What struck me is at no time did anyone say I cannot do this because we don’t have money to do it. Vendors had to be paid upfront and weren’t. Performers were demanding money and had to be paid ahead of time. When they were not paid in full, they pulled out.
When the money ran out, those who put in work and weren’t yet paid were left empty handed. My heart goes out to the Bahamians who were roped into this evil scam. They worked around the clock to put up the tents and get the area as ready as they possibly could. Not one cent was given to them
CLICK HERE TO DONATE TO HELP THE BAHAMIANS AFFECTED BY FYRE FESTIVAL
The Aftermath
By now you know the ticket holders were out of thousands of dollars (ticket, accommodations, airfare). But what gets my blood boiling is that both Netflix and Hulu paints everyone working for Billy as innocent.
I watched the documentary in disbelief. Yes it was great that they were willing to talk about the experience, but at no time did anyone on the event team say sorry. They all blamed Billy as if he was the only one making this festival happen. Each and everyone of them should be in jail for this.

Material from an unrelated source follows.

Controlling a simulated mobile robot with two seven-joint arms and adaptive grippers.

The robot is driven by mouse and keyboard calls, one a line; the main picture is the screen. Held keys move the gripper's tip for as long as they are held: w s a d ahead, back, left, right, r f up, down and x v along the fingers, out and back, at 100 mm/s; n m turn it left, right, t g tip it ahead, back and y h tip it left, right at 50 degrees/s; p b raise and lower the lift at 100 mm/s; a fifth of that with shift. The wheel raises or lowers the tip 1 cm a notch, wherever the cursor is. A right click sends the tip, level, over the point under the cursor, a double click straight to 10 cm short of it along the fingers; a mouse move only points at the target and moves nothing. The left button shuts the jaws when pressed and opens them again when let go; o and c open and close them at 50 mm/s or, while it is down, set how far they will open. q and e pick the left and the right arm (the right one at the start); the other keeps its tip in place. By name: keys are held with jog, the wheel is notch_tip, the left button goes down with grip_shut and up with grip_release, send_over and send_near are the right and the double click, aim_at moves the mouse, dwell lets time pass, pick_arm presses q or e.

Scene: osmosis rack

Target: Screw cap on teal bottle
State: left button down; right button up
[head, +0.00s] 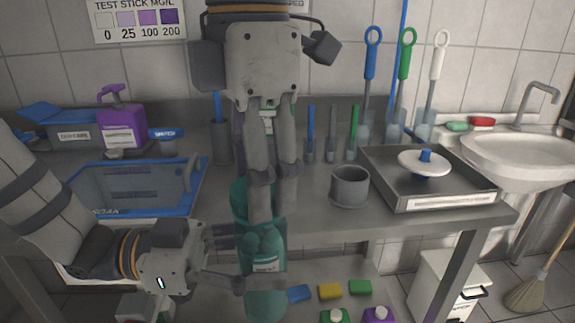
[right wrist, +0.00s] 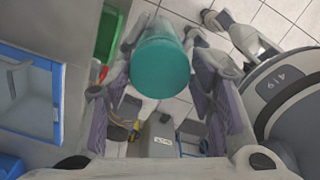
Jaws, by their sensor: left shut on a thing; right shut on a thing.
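A teal bottle (head: 265,302) with a pale label stands upright in front of the table edge, low in the head view. My left gripper (head: 236,258) reaches in from the left and is shut on its side. A wide teal cap (head: 239,198) sits above the bottle, partly behind my right gripper (head: 273,205). My right gripper points down from above and is shut on the cap. The cap also shows in the right wrist view (right wrist: 160,68) as a round teal top between the fingers. The fingers hide where cap and bottle come together, so I cannot tell whether they touch.
A grey cup (head: 349,187) and a metal tray (head: 405,197) with a white lid stand right of my right gripper. A blue-rimmed bin (head: 120,211) is at the left. Sponges (head: 330,291) lie below, right of the bottle.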

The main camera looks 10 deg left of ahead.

This is what Ja Rule had to say when the documentaries aired. No sorry. No attempt to explain. Funny how he and the organizers didn’t have all the answers, yet they still decided to move forward in planning this horrible event.
I feel bad for all the people out there who want to put on their first festival and now have to fight a battle they didn’t want to be involved in.
Good events don’t just require a great idea. It requires a team to mobilize that idea and turn it into reality. Don’t ever believe your Klout status can produce a Coachella.